Durante il pontificato di Paolo V il M. fece parte delle congregazioni per la Milizia, di quella del Saldo de' conti; nel 1603 ricoprì la carica di prefetto delle prigioni di Roma e nel 1607 fu nuovamente prefetto della congregazione degli Archivi.
Del M. è assai nota la Istruzione di agricoltura, risalente al 1609.
L'opera, più che inserirsi nella tradizione dei trattati di agronomia del tempo - quali Le venti giornate dell'agricoltura e de' piaceri della villa di Agostino Gallo (Venezia 1569), cui per alcuni versi si ispirava -, si iscrive nella lunga serie di "istruzioni" rivolte all'indirizzo dei fattori da parte dei grandi proprietari della Toscana, dell'Emilia e della pianura padana. Redatta in più copie manoscritte, presumibilmente per uso interno della famiglia, fu stampata solo nel 1871, a Bologna, grazie all'interessamento di due lontani discendenti, Antonio ed Ercole Malvasia. L'edizione, la cui stesura risentiva di intenti celebrativi nel contesto di una tenace tradizione agronomica locale, risulta tuttavia portatrice di diverse incongruenze rispetto alla più affidabile versione manoscritta (Bologna, Biblioteca universitaria, Mss., 990).
Oggetto dell'Istruzione sono una serie di consigli di carattere meramente pratico, che il M. rivolge al fattore incaricato di amministrare l'estesa proprietà familiare di 1200 ettari, sita nel circondario di Panzano al confine con il Ducato di Modena. Ne risulta un insieme, allo stesso tempo erudito e tecnico, di direttive e consigli precisi sulle regole della gestione, la scelta delle colture, le pratiche agricole e più in particolare la condotta da tenere con i lavoratori e i braccianti impegnati nella conduzione dei poderi. È evidente nell'opera la distanza che separa i due mondi, quello signorile e quello dei contadini, questi ultimi dipinti come eternamente votati ad aggirare con minuziose astuzie le regole previste nei contratti di mezzadria, peraltro assai rigorose. La soluzione prospettata è quella di una accorta vigilanza, che li richiami all'osservanza dei patti concordati, pur senza cadere in eccessi che comportino il rischio di turbare la pace sociale. Altro aspetto caratterizzante l'Istruzione è quello di evitare i rischi della gestione diretta dell'azienda agricola, che, seppure avrebbe assicurato un incremento della produzione, non avrebbe comunque permesso un profitto maggiore. Tale strategia si coniugava con determinate scelte colturali, come quella auspicata dal M. di incoraggiare il più possibile la coltivazione della canapa.

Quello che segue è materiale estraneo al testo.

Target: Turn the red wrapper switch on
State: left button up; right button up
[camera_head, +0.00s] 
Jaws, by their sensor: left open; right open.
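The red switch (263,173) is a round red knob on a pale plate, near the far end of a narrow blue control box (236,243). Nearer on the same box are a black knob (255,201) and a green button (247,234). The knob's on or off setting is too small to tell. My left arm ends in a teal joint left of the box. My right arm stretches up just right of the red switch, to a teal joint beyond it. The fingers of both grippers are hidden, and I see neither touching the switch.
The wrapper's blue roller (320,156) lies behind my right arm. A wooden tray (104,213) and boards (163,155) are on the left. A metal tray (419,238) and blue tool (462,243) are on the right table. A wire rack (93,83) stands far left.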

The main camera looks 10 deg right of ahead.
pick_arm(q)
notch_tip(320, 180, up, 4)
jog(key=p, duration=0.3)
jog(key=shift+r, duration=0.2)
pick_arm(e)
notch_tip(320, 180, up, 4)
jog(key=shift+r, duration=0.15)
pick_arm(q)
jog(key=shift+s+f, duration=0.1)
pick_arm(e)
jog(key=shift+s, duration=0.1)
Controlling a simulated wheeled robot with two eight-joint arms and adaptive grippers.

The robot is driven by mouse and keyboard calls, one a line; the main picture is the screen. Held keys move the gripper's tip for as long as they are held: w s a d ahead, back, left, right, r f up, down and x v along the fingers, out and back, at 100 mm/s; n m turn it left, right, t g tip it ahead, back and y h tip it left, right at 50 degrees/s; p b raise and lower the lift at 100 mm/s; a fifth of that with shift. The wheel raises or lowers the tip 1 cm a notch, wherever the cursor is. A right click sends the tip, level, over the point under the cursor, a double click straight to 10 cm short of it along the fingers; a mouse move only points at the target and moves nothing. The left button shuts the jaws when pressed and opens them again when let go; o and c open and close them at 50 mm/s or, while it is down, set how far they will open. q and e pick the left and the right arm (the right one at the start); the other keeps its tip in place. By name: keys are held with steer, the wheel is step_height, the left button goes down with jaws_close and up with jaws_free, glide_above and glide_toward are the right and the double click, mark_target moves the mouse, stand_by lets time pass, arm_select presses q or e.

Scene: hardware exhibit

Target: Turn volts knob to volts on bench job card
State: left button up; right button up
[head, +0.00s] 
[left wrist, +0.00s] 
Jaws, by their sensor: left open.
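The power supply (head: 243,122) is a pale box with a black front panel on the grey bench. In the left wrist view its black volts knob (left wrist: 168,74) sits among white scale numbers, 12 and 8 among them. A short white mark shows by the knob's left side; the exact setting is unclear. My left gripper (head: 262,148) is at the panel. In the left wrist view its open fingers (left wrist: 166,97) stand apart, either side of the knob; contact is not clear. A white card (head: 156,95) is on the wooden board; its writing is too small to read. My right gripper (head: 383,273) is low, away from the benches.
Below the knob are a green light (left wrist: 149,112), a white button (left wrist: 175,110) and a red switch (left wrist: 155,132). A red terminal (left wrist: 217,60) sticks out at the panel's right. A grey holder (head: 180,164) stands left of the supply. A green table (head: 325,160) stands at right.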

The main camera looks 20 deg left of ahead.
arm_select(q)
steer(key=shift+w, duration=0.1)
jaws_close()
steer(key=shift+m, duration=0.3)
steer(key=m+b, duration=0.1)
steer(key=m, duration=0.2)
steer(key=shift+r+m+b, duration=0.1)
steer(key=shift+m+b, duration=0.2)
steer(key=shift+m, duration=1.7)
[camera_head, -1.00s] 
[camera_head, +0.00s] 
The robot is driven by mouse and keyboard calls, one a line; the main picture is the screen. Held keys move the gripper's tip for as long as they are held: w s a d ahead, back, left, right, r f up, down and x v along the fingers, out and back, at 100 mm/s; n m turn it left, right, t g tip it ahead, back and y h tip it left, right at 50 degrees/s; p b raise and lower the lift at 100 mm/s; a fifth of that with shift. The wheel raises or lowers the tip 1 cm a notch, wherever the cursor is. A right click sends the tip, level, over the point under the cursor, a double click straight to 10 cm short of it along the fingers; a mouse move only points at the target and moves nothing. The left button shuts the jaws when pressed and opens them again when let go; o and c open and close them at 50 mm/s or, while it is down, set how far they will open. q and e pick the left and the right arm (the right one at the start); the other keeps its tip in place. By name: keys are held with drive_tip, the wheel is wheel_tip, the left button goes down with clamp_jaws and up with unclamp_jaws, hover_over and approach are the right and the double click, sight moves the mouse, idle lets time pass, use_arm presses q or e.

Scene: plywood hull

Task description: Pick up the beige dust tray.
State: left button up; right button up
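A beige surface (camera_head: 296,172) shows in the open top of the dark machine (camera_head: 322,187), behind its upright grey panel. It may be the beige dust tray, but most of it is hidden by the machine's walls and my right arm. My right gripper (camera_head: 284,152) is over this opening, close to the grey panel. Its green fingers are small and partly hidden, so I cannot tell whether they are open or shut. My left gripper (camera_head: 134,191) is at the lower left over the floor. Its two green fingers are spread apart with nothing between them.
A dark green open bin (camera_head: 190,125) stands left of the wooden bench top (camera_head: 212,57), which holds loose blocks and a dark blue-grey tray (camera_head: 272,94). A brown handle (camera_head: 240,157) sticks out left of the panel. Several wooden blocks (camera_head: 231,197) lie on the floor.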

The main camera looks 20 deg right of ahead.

Il M. morì a Roma il 7 marzo 1612.
Il testamento da lui predisposto fornisce interessanti chiarimenti sulla sua mentalità, le cui vedute avanzate e i cui vari interessi culturali erano pur sempre inseriti in un contesto votato alla conservazione. Tutto il patrimonio immobiliare fu oggetto di un fidecommesso, che ne vincolava la trasmissione all'interno della famiglia secondo la regola della primogenitura, senza prevedere neppure in parte possibilità di alienazione. Dal corpo principale dei beni del M. avrebbero dovuto essere staccati quelli posseduti a Roma e in Romagna, che collocati a parte avrebbero dovuto fornire ulteriori risorse finanziarie per la famiglia: l'acquisto di un feudo nobile per l'erede principale e l'avvio di un secondo fidecommesso a favore di un ramo cadetto, e così via ogni venticinque anni, in perpetuo. Così, tramite il possesso e l'uso oculato della terra si sarebbe realizzata l'aspirazione, un sogno conservatore, di una moltiplicazione all'infinito di nuovi ceppi e nuove primogeniture dei Malvasia, sulla base di un'eredità inalienabile.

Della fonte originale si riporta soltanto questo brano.